◆ Problem ◆
For the entries below, how many lines include the word "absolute"? Give the figure and nothing more.

Manipulation episode records:

╭──

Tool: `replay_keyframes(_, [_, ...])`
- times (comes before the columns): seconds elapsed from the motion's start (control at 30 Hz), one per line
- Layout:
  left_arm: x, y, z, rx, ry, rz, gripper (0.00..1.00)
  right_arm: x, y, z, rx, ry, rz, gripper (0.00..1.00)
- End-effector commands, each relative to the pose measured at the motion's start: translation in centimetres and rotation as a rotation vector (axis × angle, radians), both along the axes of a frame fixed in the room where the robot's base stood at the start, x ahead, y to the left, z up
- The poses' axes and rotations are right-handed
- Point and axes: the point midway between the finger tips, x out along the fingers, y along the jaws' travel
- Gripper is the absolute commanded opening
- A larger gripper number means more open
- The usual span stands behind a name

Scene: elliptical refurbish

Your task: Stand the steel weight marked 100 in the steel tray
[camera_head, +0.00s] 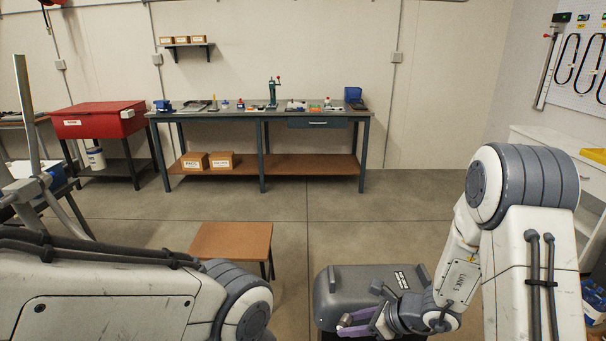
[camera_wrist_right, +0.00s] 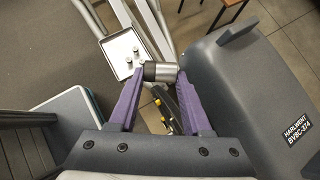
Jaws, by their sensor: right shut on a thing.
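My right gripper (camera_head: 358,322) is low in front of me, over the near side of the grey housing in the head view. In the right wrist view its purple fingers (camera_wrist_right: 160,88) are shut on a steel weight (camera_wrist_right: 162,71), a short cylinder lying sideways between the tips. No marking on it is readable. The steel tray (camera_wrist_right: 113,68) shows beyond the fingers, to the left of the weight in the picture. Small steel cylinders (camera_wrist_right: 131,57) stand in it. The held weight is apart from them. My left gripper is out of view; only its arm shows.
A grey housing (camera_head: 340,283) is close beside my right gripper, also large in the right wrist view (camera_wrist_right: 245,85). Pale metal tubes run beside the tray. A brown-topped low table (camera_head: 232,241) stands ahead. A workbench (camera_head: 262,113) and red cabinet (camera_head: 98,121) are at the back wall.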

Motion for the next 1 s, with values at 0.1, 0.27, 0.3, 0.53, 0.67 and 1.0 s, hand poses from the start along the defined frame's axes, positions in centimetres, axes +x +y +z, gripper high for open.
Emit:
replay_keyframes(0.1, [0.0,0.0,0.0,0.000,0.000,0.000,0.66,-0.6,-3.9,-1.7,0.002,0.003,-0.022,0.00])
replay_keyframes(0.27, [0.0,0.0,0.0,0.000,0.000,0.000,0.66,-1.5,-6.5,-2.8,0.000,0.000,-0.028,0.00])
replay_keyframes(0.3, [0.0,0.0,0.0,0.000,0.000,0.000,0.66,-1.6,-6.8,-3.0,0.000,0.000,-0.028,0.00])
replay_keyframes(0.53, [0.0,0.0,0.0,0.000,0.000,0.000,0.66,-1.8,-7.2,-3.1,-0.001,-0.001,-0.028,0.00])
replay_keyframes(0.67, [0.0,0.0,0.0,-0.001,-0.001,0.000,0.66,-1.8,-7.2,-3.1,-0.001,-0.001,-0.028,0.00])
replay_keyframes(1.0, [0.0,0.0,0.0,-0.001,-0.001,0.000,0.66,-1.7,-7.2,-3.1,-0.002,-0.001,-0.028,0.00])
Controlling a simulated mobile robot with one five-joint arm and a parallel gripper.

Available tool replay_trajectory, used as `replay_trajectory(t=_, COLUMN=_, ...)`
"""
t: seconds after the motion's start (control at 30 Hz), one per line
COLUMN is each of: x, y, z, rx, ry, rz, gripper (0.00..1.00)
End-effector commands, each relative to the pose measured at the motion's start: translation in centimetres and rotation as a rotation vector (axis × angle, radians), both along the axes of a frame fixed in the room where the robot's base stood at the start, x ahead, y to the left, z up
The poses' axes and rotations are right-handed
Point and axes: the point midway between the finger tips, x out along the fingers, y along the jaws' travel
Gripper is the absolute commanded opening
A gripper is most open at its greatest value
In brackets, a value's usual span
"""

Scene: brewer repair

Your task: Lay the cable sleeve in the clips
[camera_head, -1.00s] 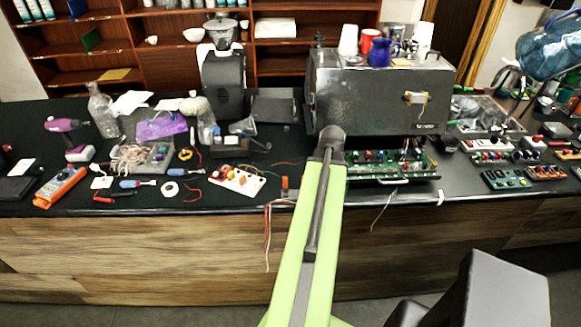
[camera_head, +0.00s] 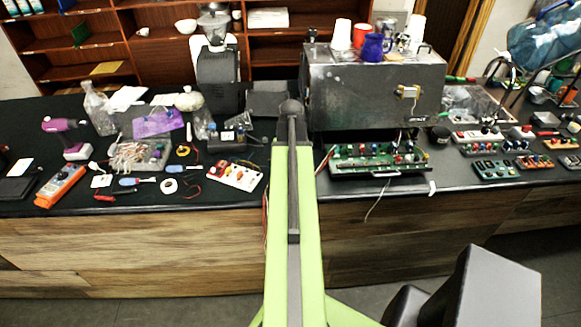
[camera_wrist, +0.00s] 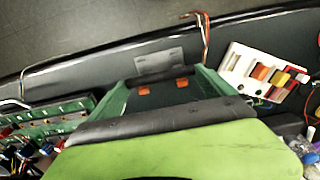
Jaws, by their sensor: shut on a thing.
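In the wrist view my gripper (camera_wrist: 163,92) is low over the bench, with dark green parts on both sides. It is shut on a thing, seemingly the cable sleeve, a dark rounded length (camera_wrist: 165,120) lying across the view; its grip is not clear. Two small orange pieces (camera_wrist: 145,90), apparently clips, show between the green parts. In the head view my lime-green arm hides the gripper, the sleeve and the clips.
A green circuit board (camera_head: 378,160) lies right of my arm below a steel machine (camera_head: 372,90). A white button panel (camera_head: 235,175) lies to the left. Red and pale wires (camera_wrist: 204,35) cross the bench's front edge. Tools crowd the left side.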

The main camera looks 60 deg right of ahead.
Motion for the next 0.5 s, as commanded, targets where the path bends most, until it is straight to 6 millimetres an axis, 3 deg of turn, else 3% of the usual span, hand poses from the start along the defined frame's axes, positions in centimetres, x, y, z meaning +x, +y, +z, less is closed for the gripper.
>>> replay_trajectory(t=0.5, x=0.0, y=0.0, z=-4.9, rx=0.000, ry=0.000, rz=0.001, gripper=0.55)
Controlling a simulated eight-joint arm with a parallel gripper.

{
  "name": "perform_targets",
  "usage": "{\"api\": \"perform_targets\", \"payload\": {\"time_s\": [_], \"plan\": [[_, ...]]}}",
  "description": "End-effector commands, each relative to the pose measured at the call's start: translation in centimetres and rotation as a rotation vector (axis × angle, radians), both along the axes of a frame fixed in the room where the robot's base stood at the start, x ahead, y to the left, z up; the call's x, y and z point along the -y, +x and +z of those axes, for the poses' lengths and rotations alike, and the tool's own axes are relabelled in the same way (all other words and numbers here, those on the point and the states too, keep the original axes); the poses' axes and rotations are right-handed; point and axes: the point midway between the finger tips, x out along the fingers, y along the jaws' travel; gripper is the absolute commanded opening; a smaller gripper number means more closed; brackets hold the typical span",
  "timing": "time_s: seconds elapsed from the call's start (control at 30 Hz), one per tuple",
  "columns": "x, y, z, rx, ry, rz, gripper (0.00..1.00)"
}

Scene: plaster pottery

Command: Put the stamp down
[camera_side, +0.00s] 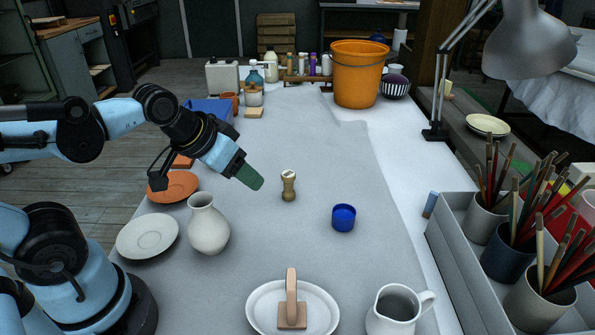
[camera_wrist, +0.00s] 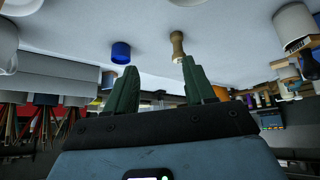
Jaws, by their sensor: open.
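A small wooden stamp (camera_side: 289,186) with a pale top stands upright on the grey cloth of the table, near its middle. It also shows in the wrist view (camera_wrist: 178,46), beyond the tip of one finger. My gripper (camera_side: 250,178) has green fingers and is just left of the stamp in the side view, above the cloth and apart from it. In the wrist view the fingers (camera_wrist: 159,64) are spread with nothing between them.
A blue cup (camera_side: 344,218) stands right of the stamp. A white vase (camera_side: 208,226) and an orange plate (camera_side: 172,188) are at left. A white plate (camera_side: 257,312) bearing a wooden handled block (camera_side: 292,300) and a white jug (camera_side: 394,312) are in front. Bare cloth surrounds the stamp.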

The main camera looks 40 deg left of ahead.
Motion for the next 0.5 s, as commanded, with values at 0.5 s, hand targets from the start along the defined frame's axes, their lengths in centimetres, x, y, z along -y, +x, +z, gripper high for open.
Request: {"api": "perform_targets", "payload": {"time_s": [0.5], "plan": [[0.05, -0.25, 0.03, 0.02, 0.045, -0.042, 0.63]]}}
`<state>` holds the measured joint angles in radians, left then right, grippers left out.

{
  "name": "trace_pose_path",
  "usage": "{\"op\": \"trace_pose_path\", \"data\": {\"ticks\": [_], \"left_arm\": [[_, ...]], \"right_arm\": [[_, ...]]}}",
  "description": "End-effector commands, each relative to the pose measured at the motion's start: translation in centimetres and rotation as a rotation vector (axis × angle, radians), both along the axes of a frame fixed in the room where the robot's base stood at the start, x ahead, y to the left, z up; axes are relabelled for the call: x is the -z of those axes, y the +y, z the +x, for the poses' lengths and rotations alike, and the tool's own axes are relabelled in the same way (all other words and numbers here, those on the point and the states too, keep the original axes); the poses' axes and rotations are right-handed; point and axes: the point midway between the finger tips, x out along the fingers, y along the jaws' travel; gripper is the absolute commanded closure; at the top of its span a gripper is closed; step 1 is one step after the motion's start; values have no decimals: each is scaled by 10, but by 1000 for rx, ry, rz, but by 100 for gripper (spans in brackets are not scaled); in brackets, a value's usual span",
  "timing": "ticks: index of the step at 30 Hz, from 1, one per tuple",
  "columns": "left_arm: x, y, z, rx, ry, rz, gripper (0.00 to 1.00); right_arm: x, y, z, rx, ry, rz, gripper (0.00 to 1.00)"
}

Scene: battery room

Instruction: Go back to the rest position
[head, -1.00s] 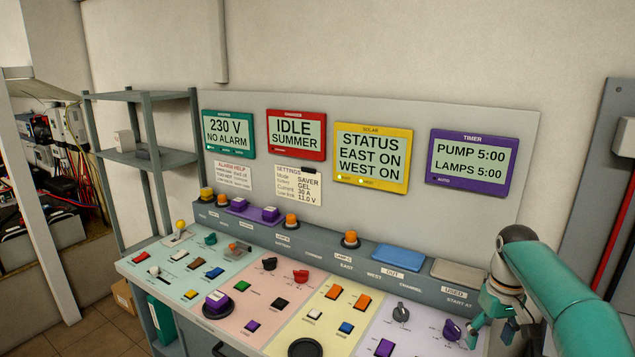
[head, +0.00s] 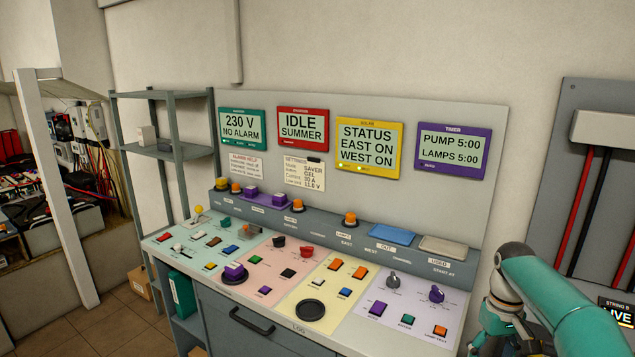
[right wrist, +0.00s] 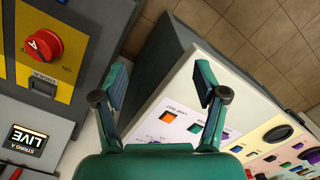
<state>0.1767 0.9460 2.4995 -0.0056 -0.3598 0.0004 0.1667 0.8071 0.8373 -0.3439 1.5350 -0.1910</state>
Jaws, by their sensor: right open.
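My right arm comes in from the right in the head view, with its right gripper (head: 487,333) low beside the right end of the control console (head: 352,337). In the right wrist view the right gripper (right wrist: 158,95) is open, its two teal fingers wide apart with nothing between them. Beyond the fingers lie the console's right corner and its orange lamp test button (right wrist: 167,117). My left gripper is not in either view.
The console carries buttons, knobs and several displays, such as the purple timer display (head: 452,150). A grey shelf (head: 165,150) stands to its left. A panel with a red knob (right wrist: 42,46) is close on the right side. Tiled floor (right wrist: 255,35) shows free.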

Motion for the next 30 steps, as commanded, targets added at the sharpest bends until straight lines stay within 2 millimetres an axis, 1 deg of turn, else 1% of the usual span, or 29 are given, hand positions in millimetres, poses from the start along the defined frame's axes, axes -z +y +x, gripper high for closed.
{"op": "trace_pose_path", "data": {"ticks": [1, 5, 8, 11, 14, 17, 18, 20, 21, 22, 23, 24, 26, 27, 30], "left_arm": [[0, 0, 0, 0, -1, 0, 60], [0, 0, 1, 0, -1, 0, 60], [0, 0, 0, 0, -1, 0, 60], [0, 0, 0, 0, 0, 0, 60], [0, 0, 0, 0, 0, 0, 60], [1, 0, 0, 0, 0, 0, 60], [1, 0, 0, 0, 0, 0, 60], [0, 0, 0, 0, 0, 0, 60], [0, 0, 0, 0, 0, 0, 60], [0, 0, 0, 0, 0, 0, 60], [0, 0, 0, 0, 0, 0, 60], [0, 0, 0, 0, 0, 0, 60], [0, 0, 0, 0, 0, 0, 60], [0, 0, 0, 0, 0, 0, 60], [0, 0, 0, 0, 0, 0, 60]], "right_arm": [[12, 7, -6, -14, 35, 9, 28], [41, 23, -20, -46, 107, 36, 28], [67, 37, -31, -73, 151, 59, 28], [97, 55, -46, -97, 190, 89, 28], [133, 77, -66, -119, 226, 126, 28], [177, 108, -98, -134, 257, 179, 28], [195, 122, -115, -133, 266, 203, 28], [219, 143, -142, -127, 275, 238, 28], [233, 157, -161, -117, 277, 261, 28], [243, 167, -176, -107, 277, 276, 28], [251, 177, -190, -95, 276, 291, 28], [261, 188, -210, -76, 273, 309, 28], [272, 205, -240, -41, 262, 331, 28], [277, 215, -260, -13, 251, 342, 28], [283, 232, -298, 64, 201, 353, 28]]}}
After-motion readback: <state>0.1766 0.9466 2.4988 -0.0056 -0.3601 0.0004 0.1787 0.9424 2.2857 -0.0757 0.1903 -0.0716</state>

╰──

◆ Written response ◆
4